In words, words, words you can hear some murmurs, some repeating patterns but I didn't want the electronic part to sound like a speech or to imitate the spoken language. On the contrary, I preferred to play on the opposition between what we see, that is to say characters wearing a microphone on their face and purely synthetic sounds.

What are your next projects or research themes?

When in 2017 I finished my book "Between Air and Electricity" dealing with the theme of "microphone and speakers as instruments", I didn't realize how much of a framework it had been in my life. After its publication, I finally realized that I could do something else.

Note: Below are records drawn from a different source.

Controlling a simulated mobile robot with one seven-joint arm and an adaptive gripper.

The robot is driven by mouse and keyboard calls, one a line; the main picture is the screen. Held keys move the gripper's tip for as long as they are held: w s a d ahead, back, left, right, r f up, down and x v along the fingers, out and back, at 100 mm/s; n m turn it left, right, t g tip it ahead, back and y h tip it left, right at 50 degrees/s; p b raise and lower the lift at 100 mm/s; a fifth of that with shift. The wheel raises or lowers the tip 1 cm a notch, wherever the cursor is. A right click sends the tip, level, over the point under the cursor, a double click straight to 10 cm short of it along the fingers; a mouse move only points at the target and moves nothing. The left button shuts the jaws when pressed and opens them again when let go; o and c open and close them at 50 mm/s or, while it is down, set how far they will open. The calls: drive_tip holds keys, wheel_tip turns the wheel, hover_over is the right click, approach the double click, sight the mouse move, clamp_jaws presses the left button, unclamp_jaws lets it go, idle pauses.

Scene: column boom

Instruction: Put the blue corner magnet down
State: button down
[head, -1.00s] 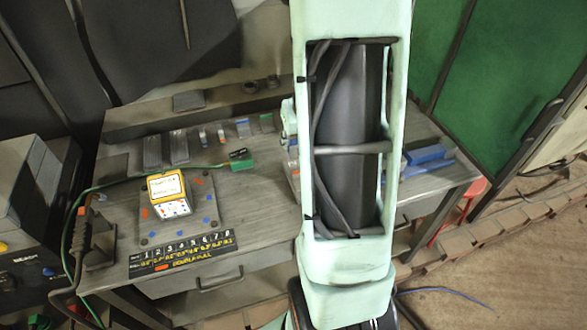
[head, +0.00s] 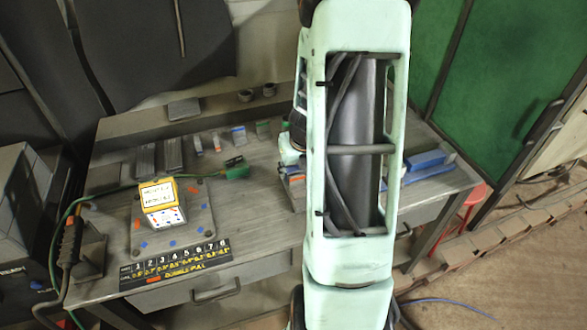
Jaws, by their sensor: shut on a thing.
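My pale green arm stands across the middle of the head view. Its wrist is mostly behind the arm link, and my gripper is hidden there, so its fingers and anything in them cannot be seen. I cannot pick out the blue corner magnet with certainty. A small piece with blue on it (head: 238,134) stands in the row at the back of the grey workbench (head: 110,225). Small blue and orange items (head: 291,180) show at the left edge of my arm, partly covered by it.
A yellow-and-white box (head: 162,203) sits on a plate (head: 196,238) with coloured spots. A black numbered strip (head: 175,262) lies along the front edge. A green connector (head: 236,173) and cable lie behind. Blue blocks (head: 425,160) lie at right. A red stool (head: 470,205) stands beside the bench.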

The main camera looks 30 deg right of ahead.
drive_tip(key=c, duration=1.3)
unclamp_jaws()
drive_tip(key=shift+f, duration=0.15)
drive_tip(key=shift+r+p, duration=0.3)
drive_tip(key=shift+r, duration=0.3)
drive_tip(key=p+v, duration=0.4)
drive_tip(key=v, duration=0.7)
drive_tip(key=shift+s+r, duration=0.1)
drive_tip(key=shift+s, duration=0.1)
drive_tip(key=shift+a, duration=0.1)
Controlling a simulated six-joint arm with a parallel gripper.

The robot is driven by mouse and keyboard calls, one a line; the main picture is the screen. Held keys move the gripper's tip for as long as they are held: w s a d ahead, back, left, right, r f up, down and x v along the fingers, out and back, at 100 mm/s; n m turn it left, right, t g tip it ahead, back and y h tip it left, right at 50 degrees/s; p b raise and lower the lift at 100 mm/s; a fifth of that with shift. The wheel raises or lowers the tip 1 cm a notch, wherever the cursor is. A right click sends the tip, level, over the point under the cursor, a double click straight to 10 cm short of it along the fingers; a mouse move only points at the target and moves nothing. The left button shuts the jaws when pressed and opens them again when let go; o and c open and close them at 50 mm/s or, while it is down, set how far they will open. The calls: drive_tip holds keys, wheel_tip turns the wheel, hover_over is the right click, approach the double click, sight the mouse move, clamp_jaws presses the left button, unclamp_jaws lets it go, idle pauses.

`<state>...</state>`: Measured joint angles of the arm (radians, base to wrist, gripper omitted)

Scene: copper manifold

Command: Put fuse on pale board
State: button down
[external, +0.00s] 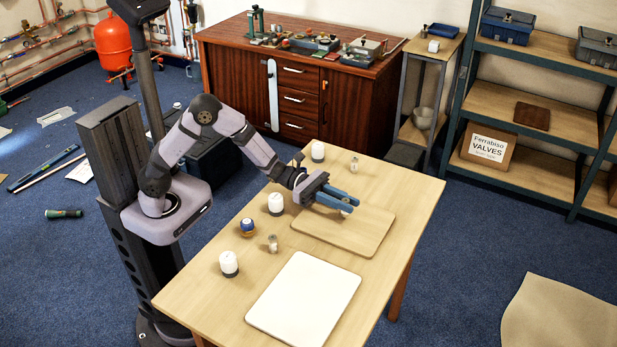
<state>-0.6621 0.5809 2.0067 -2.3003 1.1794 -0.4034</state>
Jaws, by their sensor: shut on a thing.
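The pale board (303,298) is a white, rounded rectangle lying flat at the front of the table, with nothing on it. My gripper (349,203) is above the brown wooden board (377,225), behind the pale board. Its blue fingers are shut on a small, light thing (346,211), mostly hidden between them; I cannot tell whether this is the fuse. Small glassy, metallic cylinders stand on the table, one left of the boards (272,243) and one at the back (354,165).
White cylinders with dark bases stand at the back (318,152), mid-left (275,204) and front left (229,264). A small blue, white and brown item (247,227) stands between the latter two. The table (408,190) is clear at its right back.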

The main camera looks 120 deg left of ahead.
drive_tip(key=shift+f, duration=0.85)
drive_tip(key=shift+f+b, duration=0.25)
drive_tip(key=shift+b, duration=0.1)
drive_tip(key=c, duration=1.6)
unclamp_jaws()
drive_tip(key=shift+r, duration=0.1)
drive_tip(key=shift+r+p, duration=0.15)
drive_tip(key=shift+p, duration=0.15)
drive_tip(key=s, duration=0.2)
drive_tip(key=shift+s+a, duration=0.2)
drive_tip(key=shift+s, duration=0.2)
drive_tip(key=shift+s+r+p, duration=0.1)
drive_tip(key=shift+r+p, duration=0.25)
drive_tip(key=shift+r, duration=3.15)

At the moment I am working a lot on the theme of gestures, sensors and sounds and this research could take different forms maybe even in the form of a book: I am trying to answer the question "what kind of gestures do we make nowadays to make music, especially with all the possibilities given by using electronics", and all the works we have talked about are a kind of answer to this question. My work also includes a lot of research and documentation and I get a lot of joy out of learning from other artists and discovering other pieces that deal with this subject.

I am also finishing a sound installation in the Saint Martin church in Kassel (Germany). Unlike my previous installations, this one will not be interactive. I worked with the members of the church choir and asked them what the typical sounds of Kassel would be. I made a lot of recordings from their testimonies and then programmed a generative part where the computer will produce in real time synthetic sounds from the sampled sounds. All this will be diffused through eight speakers placed in the church. The idea being to transport the sounds of the city in this immense place.